§ What the task requires:
In the records below, pick out all lines containing the word "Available".

-- Begin --

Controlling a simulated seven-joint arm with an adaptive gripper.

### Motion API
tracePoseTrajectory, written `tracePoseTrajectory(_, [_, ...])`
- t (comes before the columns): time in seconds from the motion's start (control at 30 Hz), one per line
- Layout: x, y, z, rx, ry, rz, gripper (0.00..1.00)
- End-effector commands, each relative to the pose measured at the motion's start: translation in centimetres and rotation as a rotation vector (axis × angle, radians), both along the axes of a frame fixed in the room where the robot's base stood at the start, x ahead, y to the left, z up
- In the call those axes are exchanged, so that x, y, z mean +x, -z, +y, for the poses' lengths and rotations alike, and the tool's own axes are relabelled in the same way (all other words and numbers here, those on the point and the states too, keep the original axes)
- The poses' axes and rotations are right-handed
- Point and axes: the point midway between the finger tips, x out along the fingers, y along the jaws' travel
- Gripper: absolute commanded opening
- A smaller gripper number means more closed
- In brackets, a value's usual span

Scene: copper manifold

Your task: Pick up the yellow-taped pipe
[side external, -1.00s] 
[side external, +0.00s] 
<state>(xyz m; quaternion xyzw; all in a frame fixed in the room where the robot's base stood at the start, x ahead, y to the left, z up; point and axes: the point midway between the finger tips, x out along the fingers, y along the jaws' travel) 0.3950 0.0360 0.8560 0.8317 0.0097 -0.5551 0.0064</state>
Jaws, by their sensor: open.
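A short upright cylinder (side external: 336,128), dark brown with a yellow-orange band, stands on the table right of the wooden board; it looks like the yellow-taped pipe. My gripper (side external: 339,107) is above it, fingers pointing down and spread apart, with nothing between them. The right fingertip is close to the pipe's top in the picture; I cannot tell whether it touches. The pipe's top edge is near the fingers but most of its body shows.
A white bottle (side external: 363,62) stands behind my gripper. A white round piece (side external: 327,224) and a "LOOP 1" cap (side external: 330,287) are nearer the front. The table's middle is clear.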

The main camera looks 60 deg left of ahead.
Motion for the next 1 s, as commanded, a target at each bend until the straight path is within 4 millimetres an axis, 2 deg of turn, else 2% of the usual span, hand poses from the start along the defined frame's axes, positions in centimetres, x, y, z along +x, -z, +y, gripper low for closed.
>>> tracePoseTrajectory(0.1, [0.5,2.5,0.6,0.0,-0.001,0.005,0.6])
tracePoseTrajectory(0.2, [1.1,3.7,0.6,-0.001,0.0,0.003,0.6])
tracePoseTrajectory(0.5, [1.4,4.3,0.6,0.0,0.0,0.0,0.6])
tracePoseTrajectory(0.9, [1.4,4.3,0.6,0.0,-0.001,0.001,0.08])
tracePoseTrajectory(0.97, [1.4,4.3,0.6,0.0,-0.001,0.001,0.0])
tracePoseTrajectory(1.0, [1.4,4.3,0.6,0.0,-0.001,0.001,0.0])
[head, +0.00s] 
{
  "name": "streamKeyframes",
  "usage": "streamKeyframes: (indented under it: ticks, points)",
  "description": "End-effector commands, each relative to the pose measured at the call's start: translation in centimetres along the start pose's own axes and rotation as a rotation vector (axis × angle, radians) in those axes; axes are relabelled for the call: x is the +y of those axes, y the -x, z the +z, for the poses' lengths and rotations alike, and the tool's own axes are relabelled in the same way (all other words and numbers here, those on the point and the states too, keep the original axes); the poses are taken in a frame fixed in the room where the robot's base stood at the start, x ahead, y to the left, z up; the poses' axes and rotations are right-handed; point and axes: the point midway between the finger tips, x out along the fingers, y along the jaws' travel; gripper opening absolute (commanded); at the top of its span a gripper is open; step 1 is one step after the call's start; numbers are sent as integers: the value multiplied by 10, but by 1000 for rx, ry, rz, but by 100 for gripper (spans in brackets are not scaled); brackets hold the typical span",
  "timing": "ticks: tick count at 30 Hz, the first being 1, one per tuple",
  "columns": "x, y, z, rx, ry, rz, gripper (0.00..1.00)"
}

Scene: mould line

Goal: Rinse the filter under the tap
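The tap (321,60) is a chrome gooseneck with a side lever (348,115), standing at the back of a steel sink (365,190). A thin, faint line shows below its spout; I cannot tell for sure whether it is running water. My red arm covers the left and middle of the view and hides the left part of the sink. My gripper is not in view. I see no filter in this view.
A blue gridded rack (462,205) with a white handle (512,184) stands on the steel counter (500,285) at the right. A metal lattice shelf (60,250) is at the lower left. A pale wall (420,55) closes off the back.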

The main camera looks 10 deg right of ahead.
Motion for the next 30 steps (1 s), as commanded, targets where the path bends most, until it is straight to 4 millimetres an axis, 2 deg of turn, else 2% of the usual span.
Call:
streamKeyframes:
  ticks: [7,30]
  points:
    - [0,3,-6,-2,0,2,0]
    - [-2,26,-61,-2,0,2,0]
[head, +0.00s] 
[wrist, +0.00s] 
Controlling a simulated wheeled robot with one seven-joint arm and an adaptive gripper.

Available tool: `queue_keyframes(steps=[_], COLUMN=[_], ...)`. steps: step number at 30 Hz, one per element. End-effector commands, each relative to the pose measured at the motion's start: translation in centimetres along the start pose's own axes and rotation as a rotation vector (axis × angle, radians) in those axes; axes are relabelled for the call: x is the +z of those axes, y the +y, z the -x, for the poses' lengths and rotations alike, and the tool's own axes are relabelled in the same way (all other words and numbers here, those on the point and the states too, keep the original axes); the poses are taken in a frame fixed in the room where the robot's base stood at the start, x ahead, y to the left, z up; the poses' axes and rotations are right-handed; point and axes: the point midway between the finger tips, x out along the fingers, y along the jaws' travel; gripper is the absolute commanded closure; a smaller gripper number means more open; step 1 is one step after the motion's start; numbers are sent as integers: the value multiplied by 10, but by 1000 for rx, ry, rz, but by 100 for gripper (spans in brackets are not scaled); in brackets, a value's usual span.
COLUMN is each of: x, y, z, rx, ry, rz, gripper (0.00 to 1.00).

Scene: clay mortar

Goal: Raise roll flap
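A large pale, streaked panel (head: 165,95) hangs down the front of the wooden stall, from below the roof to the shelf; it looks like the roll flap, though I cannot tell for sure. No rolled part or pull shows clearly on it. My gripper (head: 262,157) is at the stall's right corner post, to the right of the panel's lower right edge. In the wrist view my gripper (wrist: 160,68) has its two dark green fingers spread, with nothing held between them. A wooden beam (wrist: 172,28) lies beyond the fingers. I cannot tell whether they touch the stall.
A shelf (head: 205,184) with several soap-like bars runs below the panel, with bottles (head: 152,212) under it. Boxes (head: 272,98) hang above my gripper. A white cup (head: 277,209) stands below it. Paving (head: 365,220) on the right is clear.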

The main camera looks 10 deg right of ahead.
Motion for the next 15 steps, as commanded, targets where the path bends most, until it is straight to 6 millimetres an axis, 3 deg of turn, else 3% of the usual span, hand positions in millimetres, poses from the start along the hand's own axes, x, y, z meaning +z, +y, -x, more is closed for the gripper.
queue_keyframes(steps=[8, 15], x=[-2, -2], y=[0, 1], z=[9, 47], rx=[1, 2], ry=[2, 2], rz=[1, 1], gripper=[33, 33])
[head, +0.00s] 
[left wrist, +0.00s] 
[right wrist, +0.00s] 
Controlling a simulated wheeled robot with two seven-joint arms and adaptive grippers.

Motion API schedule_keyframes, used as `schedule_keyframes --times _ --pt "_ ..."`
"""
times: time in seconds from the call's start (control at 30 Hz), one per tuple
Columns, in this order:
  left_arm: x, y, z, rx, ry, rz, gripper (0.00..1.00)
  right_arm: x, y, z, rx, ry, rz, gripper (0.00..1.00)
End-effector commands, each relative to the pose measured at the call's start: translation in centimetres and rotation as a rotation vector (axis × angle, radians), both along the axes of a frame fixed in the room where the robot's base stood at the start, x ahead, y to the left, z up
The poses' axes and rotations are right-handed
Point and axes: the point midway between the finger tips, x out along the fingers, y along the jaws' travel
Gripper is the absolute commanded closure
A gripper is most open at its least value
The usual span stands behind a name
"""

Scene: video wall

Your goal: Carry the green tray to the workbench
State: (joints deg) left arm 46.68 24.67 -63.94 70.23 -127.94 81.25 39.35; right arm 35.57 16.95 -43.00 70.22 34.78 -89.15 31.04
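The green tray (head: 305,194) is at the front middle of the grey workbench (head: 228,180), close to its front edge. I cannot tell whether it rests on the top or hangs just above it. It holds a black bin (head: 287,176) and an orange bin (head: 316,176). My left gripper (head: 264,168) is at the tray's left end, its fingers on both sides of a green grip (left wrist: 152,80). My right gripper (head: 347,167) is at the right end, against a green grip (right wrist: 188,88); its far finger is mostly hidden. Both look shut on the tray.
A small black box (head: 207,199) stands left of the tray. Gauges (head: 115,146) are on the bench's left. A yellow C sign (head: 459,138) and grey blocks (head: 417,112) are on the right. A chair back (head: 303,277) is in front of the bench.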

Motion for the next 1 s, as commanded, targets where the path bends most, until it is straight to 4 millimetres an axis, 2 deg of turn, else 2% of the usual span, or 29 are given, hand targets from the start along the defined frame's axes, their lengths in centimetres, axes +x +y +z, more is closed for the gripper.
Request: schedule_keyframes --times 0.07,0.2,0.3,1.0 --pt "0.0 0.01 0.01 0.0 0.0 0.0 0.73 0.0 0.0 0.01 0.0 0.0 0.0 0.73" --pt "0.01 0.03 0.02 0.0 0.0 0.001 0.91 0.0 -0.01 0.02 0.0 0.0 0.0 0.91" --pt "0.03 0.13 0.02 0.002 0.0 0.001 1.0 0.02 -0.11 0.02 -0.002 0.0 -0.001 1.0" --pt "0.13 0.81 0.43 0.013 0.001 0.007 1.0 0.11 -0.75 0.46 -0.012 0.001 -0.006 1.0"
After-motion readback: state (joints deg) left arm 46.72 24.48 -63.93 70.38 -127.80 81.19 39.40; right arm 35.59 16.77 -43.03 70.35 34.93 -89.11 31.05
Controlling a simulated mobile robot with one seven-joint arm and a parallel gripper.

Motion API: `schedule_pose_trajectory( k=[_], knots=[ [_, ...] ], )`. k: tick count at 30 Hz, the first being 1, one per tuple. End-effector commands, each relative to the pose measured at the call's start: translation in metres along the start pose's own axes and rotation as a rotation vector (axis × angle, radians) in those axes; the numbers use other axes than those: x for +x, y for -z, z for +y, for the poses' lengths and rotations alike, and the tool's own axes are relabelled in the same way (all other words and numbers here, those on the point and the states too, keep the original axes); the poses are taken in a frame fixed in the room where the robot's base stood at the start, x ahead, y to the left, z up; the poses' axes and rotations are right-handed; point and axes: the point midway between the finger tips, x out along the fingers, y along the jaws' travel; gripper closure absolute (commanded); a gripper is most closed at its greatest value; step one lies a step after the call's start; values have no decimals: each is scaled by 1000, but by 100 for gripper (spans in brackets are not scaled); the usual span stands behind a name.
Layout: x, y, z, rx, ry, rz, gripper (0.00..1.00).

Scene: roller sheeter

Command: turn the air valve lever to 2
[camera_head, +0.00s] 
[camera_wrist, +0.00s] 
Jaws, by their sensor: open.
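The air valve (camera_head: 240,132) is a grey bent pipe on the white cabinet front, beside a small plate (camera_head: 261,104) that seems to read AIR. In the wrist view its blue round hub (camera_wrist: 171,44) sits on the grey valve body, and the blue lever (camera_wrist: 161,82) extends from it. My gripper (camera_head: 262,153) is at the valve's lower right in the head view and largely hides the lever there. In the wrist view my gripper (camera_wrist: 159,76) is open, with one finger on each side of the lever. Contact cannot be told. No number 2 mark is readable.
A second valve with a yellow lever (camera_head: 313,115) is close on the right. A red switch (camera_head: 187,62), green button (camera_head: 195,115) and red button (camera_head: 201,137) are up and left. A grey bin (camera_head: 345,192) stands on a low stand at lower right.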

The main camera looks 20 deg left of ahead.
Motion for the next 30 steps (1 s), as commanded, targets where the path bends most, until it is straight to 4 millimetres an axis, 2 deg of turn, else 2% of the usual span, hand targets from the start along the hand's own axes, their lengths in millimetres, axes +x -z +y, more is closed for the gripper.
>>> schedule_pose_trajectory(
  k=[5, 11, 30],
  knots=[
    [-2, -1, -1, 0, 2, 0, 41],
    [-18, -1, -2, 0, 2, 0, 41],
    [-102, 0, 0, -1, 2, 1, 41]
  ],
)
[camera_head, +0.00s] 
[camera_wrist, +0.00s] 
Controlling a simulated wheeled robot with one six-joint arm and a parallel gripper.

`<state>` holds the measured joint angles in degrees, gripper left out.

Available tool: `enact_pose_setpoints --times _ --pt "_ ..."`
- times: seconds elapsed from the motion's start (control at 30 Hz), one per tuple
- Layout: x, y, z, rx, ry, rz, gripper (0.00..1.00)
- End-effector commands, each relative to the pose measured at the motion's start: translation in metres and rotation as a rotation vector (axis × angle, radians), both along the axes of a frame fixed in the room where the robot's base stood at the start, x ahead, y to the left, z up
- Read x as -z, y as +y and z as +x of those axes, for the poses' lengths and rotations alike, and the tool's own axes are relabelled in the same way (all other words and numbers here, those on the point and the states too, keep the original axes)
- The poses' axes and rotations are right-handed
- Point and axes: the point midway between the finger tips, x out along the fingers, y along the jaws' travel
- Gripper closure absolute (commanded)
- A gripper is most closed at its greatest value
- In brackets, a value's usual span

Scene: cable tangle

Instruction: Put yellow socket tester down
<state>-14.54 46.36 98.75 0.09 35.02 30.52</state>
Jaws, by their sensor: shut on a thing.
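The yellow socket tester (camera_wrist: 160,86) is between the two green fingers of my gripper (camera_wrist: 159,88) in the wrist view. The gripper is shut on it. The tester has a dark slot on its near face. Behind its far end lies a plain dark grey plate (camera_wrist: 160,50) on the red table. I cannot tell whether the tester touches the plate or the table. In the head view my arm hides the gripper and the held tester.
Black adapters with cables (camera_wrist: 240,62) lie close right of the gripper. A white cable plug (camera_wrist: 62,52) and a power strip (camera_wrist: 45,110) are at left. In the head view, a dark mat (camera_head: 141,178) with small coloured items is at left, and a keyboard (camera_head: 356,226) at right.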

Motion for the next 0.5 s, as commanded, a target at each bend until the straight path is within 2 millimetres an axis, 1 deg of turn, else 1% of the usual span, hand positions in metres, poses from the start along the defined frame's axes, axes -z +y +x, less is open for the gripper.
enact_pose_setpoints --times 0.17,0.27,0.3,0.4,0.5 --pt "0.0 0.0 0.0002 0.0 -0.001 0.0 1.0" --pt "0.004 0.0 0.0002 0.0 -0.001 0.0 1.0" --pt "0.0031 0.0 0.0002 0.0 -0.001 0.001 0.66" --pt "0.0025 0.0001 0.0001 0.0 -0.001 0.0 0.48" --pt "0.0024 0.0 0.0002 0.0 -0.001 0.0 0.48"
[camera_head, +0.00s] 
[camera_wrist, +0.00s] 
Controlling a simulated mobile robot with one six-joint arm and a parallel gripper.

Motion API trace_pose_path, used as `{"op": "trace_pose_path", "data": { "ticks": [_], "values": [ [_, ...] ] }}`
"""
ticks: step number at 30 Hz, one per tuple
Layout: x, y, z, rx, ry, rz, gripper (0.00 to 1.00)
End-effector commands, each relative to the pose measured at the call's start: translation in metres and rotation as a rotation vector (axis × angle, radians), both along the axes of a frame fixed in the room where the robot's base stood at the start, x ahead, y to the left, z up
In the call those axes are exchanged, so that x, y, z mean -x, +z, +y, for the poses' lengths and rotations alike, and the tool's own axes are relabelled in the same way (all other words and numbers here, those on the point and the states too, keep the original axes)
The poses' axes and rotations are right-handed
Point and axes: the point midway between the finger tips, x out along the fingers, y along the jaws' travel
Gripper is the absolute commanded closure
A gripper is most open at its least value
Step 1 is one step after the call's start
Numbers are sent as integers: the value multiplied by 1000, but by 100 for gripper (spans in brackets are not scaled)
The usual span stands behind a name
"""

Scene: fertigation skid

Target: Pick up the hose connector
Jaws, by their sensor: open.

-- End --

§ Exercise answer:
Available tool: `queue_keyframes(steps=[_], COLUMN=[_], ...)`. steps: step number at 30 Hz, one per element. End-effector commands, each relative to the pose measured at the motion's start: translation in centimetres along the start pose's own axes and rotation as a rotation vector (axis × angle, radians) in those axes; axes are relabelled for the call: x is the +z of those axes, y the +y, z the -x, for the poses' lengths and rotations alike, and the tool's own axes are relabelled in the same way (all other words and numbers here, those on the point and the states too, keep the original axes); the poses are taken in a frame fixed in the room where the robot's base stood at the start, x ahead, y to the left, z up; the poses' axes and rotations are right-handed; point and axes: the point midway between the finger tips, x out along the fingers, y along the jaws' travel; gripper is the absolute commanded closure; a smaller gripper number means more open; step 1 is one step after the motion's start; numbers are sent as integers: the value multiplied by 10, but by 1000 for rx, ry, rz, but by 100 for gripper (spans in brackets are not scaled); in brackets, a value's usual span.
Available tool: `enact_pose_setpoints --times _ --pt "_ ..."`

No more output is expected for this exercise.